Poole, a Bloomberg contributor, said he was “astonished” to learn of Friedman’s situation. “It does seem to me to be totally inconsistent with the plain language of the Federal Reserve Act.”

The Senate passed a nonbinding budget amendment by a 96-2 vote last month that in part called for “an evaluation of the appropriate number and the associated costs” of the regional Fed banks. The measure was proposed by Shelby and Senate Banking Committee Chairman Christopher Dodd, a Connecticut Democrat.

Massachusetts Representative Barney Frank, chairman of the House Financial Services Committee, said last year that he planned to probe how the district Fed chiefs are appointed and their role in setting interest rates.

The New York Fed is one of 12 regional Fed banks which, along with the Board of Governors, make up the Federal Reserve system. They are private entities, each run by a nine-member board of directors.

Friedman, who runs the investment firm Stone Point Capital LLC in New York, was chosen for a three-year term as a Class C director of the Fed bank board in 2008, one of three directors appointed by the Fed’s Board of Governors to represent the public.

Represent Public

Fed rules bar bank executives or stockholders from serving as Class C directors. Along with Class C directors, Class A directors are elected by and represent member banks; and Class B directors are elected by member banks to represent the public. The chairman of the board is a Class C director.
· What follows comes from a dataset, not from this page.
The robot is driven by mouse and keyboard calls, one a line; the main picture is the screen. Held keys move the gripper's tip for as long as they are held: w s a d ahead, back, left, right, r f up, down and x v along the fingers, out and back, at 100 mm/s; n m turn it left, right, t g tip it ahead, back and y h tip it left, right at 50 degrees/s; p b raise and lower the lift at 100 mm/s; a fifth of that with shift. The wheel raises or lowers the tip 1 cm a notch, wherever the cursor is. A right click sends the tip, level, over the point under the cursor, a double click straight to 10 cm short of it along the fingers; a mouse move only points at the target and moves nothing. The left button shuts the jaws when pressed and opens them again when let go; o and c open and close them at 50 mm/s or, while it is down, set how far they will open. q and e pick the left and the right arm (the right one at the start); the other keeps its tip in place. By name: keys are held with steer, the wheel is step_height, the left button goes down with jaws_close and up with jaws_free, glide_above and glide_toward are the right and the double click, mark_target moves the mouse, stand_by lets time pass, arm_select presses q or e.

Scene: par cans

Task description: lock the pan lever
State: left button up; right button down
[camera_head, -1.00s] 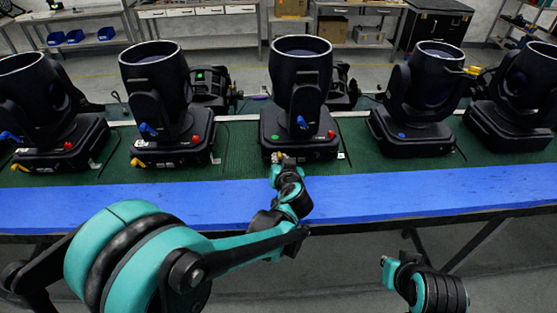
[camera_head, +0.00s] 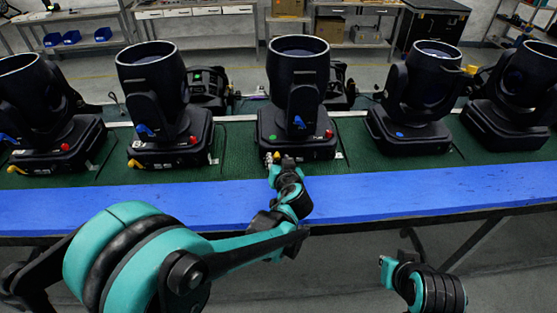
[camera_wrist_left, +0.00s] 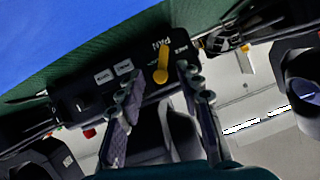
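The middle moving-head light (camera_head: 298,148) stands upright on the green mat, its base facing me. My left gripper (camera_head: 278,160) is at the front left of that base. In the left wrist view the yellow pan lever (camera_wrist_left: 161,64) sits on the black base panel (camera_wrist_left: 90,88), beside the printed word PAN. The left gripper (camera_wrist_left: 156,84) is open, its two fingers apart, with the lever showing in the gap between the tips. Whether a finger touches the lever is not clear. My right gripper (camera_head: 388,268) is low at the right, away from the lights; its fingers are not clear.
Other lights stand on both sides, such as one at the left (camera_head: 172,140) and one at the right (camera_head: 410,130). Metal shelves (camera_head: 85,28) stand far behind.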

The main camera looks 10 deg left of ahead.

“To have the New York Fed chairman making decisions about a company in which he owns shares is unconscionable,” said Marilyn Cohen, president of Envision Capital Management in Los Angeles. “Friedman understood that it’s over.”

Hughes is president of the New York State AFL-CIO, a position he’s held since 1999.

Friedman’s departure creates a third vacancy on the New York Fed’s board. Other members include JPMorgan Chase & Co. Chief Executive Officer Jamie Dimon, General Electric Co. CEO Jeffrey Immelt and Columbia University President Lee Bollinger.